HABERTÜRK

66 aylık çocuğunu okula vermek istemeyenler


08 Ağustos 2012

Okulların kayıt zamanı başladığı şu günlerde (yeni 4+4+4 Eğitim Sistemi çerçevesinde), gelelim çocuğunu 66 aylık olarak ilkokula göndermek istemeyen ailelerin durumuna.

Yani mağdur olan kesime...

Malumunuz , 4+4+4 sistemi tartışılmadan, konuşulmadan, irdelenmeden, hiç kimsenin fikri alınmadan, paldır küldür, neredeyse zorla sisteme kabul ettirildi.

Defalarca eğitimcilerle konuşarak yazıp çizdim. Onların düşüncelerini buradan sizlerle paylaştım.

66 aylık çocuğun okula başlama yaşı ne psikologlar, ne psikiyatristler, ne de eğitimciler tarafından halen daha uygun görülmemektedir.
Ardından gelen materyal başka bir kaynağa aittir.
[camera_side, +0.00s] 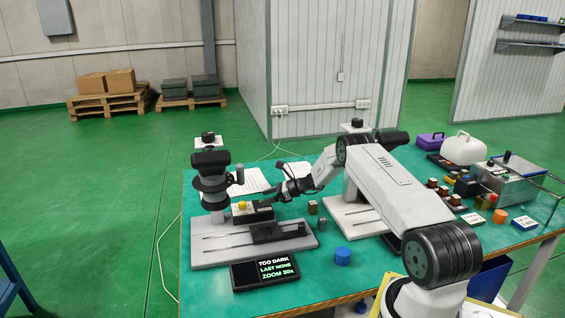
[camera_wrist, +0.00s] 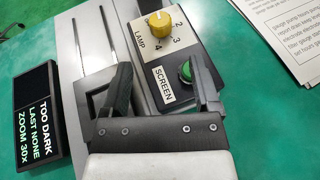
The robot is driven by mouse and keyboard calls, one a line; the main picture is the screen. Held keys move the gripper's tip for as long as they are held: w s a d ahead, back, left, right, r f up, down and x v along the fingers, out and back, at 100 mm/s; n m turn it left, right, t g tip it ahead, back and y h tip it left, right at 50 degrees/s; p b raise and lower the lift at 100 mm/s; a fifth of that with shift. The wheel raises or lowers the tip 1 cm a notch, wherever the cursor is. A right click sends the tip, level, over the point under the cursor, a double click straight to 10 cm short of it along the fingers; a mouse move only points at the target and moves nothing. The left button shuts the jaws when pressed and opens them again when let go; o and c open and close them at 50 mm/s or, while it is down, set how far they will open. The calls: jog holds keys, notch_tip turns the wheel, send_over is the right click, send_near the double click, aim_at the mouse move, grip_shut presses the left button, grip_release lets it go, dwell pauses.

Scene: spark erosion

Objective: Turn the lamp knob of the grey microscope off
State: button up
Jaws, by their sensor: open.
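The grey microscope (camera_side: 211,184) stands at the left of the green table on a light grey base (camera_side: 215,256). My gripper (camera_side: 262,206) is near the panel. In the wrist view my gripper (camera_wrist: 161,78) is open and empty, its fingers below the knob and apart from it.
A green button (camera_wrist: 187,70) labelled SCREEN lies close to the right finger. A black display (camera_side: 265,270) reads TOO DARK, LAST NONE, ZOOM 30x. Paper sheets (camera_side: 236,181) lie behind. A blue cylinder (camera_side: 342,257) stands in front, and small blocks crowd the right side.

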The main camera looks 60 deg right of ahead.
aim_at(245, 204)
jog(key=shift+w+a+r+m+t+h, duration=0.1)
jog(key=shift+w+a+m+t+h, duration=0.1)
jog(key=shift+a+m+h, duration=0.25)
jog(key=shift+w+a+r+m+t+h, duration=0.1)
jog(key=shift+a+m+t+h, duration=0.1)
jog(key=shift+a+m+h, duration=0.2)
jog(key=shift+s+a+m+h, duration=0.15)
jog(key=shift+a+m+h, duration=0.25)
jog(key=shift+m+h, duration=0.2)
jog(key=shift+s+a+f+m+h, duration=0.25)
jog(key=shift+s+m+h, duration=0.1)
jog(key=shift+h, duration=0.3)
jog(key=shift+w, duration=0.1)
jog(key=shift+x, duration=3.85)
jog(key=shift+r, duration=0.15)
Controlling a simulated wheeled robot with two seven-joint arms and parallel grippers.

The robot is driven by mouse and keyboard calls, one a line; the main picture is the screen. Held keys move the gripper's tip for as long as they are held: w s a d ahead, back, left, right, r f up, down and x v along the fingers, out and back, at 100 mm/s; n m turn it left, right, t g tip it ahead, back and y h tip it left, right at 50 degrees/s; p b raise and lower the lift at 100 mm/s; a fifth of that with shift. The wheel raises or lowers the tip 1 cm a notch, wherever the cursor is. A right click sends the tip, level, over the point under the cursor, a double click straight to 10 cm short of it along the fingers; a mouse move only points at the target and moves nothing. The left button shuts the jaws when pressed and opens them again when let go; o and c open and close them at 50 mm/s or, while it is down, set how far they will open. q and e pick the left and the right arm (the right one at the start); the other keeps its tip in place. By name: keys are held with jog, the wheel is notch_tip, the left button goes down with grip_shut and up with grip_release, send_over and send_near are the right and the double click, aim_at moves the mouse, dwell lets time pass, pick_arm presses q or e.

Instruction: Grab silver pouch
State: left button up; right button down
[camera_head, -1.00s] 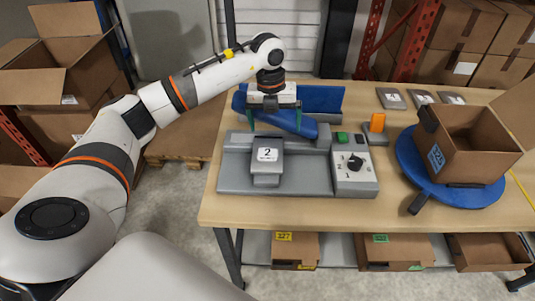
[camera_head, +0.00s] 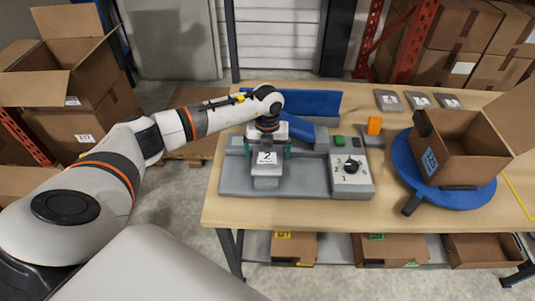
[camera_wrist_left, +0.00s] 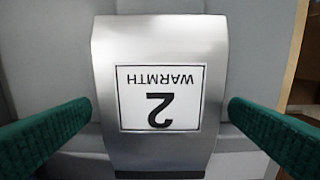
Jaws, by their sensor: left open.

Okula erken başlama pek çok sakıncayı birlikte getiriyor. İşte bu sakıncalardan ilk aklıma gelenlerden bazıları:

1.66 aylık çocuğun öz bakım sorunu daha tam olarak gelişmemiştir.

Örneğin tuvalet kullanımı, hijyen konusu, hastalık bulaştırma ve hastalık kapma durumu.

2. Oyun çağındaki çocukları okula gönderiyoruz ve onlardan sıralarda oturmalarını bekliyoruz.

3. Birçok okulda fiziki yetersizlikten dolayı 66 aylık çocukla, 74 aylık, hatta 80 aylık çocuk aynı sınıfta bulunacaktır. Bu yaşlarda 3 aylık fark bile önemli iken 14 aya varan farklar nasıl kapatılacaktır?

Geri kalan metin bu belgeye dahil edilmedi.